The very abundance and nature of the weapons and ammunition used against the Mexican state indicate that the state does not control its borders and coastline well enough to prevent entry of the kind of firepower that has made the war against it so lethal. Blaming the flood of weapons on the United States, therefore, is a diversion.
Crime, the Economy and Civil Society
Rumors work to the advantage of the forces of disruption. Thus accurate and honest coverage of the facts by a free press is an essential element in the fight against the enemies of order and the rule of law. Also, a free press is a vital part of a democratic civil society. The press in Mexico is also under attack, for not only are police and soldiers targets of cartel violence but journalists are as well. Mexico is the most dangerous country on earth for journalists according to the Committee to Protect Journalists. Since 2000, 25 have been murdered and since 2005, seven have disappeared. Many reporters refuse to put their bylines on their stories and many newspapers have simply stopped reporting on the gangs and cartels, which of course is what the cartels want. The forces that are laying siege to the Mexican state, are thus also laying siege to Mexican civil society.
As law enforcement is stretched to meet the challenge of drug cartel violence, fewer resources are available to deal with other kinds of crime. As a result crime is on the rise across the country. This includes kidnappings for ransom throughout the country targeting anyone with money. In August 2008 Fernando Martí, 14-year-old son of a Mexican sporting goods chain, was kidnapped and murdered after his father had paid $500,000 ransom to the abductors. Citizens took to the streets when authorities arrested the alleged ring leader, a former Mexico City police detective. The number of abductions and the fear of being next is driving a growing number of middle class and wealthy Mexicans into the United States, many leaving their businesses behind and opening up new ones on this side of the border. That is not always a help, though, for Marco Polo Cortéz, president of the San Diego Hispanic Chamber of Commerce says that there are instances of people snatched and driven back to Mexico in the trunk of a car (Forbes October 2008).    

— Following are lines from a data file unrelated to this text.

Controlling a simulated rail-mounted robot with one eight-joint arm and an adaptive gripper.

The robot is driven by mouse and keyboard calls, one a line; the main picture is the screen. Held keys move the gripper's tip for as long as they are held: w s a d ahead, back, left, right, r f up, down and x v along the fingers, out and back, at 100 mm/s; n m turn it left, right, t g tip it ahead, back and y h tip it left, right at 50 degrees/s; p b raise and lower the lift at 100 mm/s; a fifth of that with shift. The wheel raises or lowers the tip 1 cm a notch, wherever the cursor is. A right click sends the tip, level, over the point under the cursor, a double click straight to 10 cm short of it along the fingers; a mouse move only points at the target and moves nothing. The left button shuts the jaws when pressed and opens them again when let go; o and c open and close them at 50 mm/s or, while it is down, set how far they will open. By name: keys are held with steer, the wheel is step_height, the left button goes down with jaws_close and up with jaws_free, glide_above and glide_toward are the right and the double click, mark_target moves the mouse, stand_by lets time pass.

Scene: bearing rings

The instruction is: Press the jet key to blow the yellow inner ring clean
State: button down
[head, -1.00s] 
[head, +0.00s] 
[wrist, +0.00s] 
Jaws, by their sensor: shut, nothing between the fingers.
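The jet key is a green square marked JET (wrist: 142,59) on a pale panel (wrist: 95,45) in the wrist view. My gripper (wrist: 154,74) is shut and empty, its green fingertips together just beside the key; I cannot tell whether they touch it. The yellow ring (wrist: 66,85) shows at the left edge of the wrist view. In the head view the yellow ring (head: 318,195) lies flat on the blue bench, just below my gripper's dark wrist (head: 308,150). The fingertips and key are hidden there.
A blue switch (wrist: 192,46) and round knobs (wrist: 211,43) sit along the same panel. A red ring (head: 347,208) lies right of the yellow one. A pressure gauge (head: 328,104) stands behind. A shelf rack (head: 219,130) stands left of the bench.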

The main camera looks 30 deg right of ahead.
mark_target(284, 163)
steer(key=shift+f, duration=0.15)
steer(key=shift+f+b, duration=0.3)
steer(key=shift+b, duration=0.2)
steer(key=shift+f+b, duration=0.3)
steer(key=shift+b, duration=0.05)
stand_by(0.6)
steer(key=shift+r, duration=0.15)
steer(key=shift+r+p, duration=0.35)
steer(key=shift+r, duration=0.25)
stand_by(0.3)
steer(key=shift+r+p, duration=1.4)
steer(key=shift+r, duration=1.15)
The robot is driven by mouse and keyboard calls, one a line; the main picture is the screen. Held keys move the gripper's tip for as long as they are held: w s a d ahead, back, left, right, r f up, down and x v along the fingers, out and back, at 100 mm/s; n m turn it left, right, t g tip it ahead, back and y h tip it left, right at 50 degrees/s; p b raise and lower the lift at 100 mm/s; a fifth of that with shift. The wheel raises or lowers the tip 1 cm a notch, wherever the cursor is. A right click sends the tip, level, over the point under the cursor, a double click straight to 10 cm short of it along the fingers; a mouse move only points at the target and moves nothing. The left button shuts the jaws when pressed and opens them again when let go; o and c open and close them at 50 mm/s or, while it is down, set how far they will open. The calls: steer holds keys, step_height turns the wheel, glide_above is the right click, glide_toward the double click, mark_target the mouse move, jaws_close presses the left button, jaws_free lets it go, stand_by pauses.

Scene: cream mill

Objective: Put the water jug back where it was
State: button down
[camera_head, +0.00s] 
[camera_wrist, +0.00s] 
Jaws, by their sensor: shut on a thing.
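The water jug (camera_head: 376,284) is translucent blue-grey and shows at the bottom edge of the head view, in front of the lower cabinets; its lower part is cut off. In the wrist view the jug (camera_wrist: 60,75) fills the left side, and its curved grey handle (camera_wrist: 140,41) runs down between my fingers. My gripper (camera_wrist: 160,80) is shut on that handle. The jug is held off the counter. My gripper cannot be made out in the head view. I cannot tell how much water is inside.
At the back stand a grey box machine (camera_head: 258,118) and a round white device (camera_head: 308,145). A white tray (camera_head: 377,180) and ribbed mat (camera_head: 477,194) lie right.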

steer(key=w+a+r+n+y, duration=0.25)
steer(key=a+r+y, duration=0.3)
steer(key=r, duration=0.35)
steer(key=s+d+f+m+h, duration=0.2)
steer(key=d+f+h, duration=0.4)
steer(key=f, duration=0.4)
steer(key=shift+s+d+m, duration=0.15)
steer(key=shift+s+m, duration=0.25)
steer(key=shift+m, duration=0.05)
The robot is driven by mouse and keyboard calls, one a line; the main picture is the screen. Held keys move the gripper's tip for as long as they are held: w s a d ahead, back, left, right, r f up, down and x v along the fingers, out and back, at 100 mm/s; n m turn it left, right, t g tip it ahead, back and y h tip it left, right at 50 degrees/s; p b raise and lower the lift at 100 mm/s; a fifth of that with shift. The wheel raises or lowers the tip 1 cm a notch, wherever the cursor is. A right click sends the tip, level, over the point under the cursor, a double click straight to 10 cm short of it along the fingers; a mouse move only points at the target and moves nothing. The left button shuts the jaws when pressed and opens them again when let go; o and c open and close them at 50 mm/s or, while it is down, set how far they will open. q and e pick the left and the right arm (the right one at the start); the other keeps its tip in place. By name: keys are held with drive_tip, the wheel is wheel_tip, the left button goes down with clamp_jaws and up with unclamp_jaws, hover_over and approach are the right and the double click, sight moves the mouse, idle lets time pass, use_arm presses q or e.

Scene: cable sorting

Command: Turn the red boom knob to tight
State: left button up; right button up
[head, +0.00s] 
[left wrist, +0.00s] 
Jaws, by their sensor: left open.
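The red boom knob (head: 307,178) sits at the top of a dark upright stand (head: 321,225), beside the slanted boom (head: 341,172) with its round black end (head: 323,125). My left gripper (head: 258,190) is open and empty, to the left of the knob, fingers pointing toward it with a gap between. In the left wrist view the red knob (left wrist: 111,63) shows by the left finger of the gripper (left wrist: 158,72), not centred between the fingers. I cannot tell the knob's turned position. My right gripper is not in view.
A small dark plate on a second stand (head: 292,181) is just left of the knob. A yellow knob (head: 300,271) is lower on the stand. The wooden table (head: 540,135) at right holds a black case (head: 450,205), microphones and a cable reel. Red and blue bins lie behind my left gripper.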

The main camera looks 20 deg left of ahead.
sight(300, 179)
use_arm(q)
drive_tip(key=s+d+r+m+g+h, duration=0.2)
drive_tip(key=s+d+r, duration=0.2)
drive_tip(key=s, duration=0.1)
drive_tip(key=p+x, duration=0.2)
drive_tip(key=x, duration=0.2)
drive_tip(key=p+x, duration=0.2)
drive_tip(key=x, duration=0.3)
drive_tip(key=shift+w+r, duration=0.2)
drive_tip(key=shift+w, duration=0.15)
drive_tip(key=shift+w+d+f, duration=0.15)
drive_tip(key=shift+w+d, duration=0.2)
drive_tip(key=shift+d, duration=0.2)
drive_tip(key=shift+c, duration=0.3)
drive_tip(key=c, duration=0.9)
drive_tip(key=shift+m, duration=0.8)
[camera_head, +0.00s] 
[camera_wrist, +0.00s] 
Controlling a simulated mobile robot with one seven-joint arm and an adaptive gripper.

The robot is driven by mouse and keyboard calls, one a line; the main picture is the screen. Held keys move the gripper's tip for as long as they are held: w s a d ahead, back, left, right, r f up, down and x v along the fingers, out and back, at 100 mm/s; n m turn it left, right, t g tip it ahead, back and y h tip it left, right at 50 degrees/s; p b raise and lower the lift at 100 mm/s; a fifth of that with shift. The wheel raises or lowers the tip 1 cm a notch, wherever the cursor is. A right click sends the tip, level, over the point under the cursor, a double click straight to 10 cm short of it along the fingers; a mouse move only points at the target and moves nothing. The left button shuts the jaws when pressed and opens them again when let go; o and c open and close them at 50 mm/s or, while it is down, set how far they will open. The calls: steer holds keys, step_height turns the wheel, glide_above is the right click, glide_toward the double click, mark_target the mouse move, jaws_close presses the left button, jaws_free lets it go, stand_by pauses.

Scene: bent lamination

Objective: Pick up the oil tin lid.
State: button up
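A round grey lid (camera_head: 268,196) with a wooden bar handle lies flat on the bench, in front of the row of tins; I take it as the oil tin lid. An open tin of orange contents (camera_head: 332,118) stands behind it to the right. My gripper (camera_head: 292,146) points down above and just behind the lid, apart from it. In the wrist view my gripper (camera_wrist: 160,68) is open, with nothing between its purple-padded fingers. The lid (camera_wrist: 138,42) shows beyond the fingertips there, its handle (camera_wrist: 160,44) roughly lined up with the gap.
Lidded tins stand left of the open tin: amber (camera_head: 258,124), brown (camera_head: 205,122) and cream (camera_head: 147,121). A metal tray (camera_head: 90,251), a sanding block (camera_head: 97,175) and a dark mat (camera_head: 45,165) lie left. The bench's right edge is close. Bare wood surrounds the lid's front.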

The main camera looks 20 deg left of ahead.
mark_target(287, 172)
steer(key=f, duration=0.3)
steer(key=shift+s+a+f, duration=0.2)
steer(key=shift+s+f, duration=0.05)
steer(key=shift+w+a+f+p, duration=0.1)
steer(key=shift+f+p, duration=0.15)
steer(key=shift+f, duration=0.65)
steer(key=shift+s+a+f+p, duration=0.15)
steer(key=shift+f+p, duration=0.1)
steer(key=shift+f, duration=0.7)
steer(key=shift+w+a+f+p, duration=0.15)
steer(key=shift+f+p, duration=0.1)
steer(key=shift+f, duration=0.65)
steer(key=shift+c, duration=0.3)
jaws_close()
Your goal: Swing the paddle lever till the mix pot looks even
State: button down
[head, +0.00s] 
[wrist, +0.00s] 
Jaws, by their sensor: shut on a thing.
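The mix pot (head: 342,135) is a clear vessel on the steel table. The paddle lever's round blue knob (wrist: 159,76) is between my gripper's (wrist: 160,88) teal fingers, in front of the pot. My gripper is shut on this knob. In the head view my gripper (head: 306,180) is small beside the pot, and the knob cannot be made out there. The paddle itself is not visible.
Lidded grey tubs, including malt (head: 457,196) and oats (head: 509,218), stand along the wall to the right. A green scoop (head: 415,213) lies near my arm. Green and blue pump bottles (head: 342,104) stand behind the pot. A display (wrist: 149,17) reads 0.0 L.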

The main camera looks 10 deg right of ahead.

 Truck high jacking and fear of assaults on remote facilities, such as mines, are also on the increase. One tactic is to target critical employees for information on the movement of valuable goods. Criminal organizations also post spotters at loading docks to discover which trucks are transporting valuable items then swarm them on the road with pick-up trucks filled with armed men. The drivers are dragged from the cabs of their vehicles and beaten and their cargos stolen. Some trucking companies have installed GPS to monitor the movement of their vehicles as well as installing “panic” buttons that drivers can push if attacked. Many companies have begun sending their trucks out in convoys.
One of the many installations affected is a mine which belongs to the Couer d’Alene Mines Corp. The mine is located in the northwest Mexican state of Chihuahua near the state of Sinaloa. Mine personnel have been waylaid, robbed and beaten by heavily armed assailants and the mine has been turned into an armed camp. The compound is described as resembling a military outpost in Iraq with spools of Cortina wire atop 10 foot fences, with 15 guards each 12 hour shift in camouflage and armed with R-15 assault rifles at a cost $536,000 a year – more than all the other operations combined (Forbes 5/25/09).
In sum, white and blue collar workers, the wealthy, journalists, police, soldiers and unlucky people on the streets are all potential victims of the increasing criminal violence in Mexico that the Mexican state is unable to contain. George Friedman who heads Stratford, the global intelligence firm, says that “we are still throwing cops at the problem that is well beyond that.” Now it is “a major geopolitical problem. We’ve been moving into a situation where the Mexican government is no longer the most powerful force in Mexico.”
A Lucrative and Diversified Industry
At the center of the non-state forces challenging the Mexican state is a diverse, flexible and brutal set of parallel, overlapping and interpenetrating illegal enterprises that have grown into a thriving transnational industry. This industry is involved in money-laundering and in the smuggling not only of drugs and guns but of people as well, anything that brings a profit. In 2007 a Congressional Research Service report said that cartels now operating in the United States “maintain some level of co-operation among their various operating areas, moving labor and materials to various sites, even across the country as needed.”
In Arizona in 2008 the cartels grossed roughly two billion dollars in human trafficking alone. In this regard Arizona Attorney General Terry Goddard said in a Senate hearing that smuggling into his state “is really a four-part trade, and it has caused crime throughout the United States” (3/23/LA Times).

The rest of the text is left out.